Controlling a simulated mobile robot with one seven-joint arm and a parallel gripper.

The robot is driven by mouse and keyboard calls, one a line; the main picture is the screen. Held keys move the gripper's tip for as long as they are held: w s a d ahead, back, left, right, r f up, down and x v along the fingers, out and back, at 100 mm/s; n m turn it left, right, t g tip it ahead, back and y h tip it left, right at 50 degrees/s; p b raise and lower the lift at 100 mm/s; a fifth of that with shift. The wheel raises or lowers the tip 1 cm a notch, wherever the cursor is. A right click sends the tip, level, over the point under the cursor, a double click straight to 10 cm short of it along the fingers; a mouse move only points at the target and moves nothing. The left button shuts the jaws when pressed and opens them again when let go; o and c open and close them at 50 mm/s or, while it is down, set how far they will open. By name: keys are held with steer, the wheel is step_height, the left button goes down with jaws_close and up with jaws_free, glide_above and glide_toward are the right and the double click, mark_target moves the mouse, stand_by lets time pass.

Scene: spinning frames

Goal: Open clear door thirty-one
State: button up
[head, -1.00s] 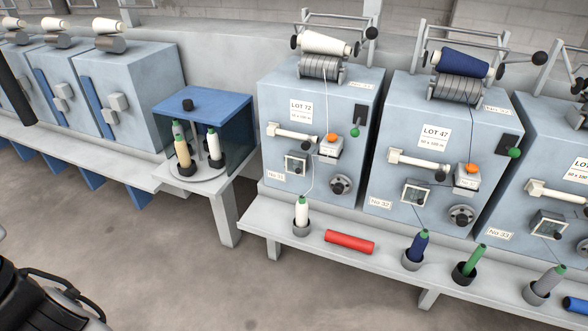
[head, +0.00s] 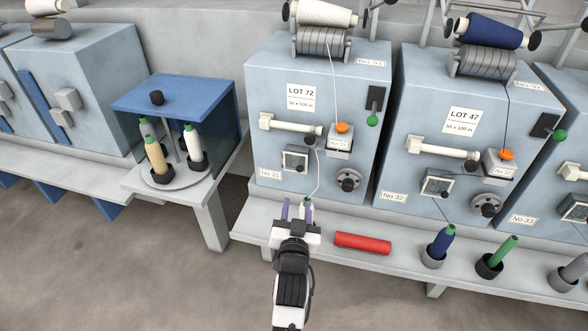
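The clear door of unit No. 31 (head: 295,159) is a small square pane in a pale frame, low on the front of the blue-grey LOT 72 machine (head: 262,112). It looks closed against its housing, though the small size makes this hard to judge. My gripper (head: 297,208) is in front of and below the door, over the ledge. Its two fingers point up toward the machine and look apart.
A red cylinder (head: 362,243) lies on the ledge right of my gripper. A white bar handle (head: 290,127) and an orange-topped box (head: 341,139) stick out above the door; a round knob (head: 348,180) is to its right. A blue-roofed bobbin stand (head: 185,100) is at left.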

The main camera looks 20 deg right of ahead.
-----
Written task. The listing above needs to be output again exactly. Don't include the pictures.

Response to this task.
Controlling a simulated mobile robot with one seven-joint arm and a parallel gripper.

The robot is driven by mouse and keyboard calls, one a line; the main picture is the screen. Held keys move the gripper's tip for as long as they are held: w s a d ahead, back, left, right, r f up, down and x v along the fingers, out and back, at 100 mm/s; n m turn it left, right, t g tip it ahead, back and y h tip it left, right at 50 degrees/s; p b raise and lower the lift at 100 mm/s; a fifth of that with shift. The wheel raises or lowers the tip 1 cm a notch, wherever the cursor is. A right click sends the tip, level, over the point under the cursor, a double click straight to 10 cm short of it along the fingers; a mouse move only points at the target and moves nothing. The left button shuts the jaws when pressed and opens them again when let go; o and c open and close them at 50 mm/s or, while it is down, set how far they will open. By name: keys are held with steer, the wheel is step_height, the left button goes down with jaws_close and up with jaws_free, glide_above and glide_toward are the right and the double click, mark_target moves the mouse, stand_by lets time pass.

Scene: spinning frames

Goal: Open clear door thirty-one
State: button up
[head, -1.00s] 
[head, +0.00s] 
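The clear door of unit No. 31 (head: 295,159) is a small square pane in a pale frame, low on the front of the blue-grey LOT 72 machine (head: 262,112). It looks closed against its housing, though the small size makes this hard to judge. My gripper (head: 297,208) is in front of and below the door, over the ledge. Its two fingers point up toward the machine and look apart.
A red cylinder (head: 362,243) lies on the ledge right of my gripper. A white bar handle (head: 290,127) and an orange-topped box (head: 341,139) stick out above the door; a round knob (head: 348,180) is to its right. A blue-roofed bobbin stand (head: 185,100) is at left.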

The main camera looks 20 deg right of ahead.

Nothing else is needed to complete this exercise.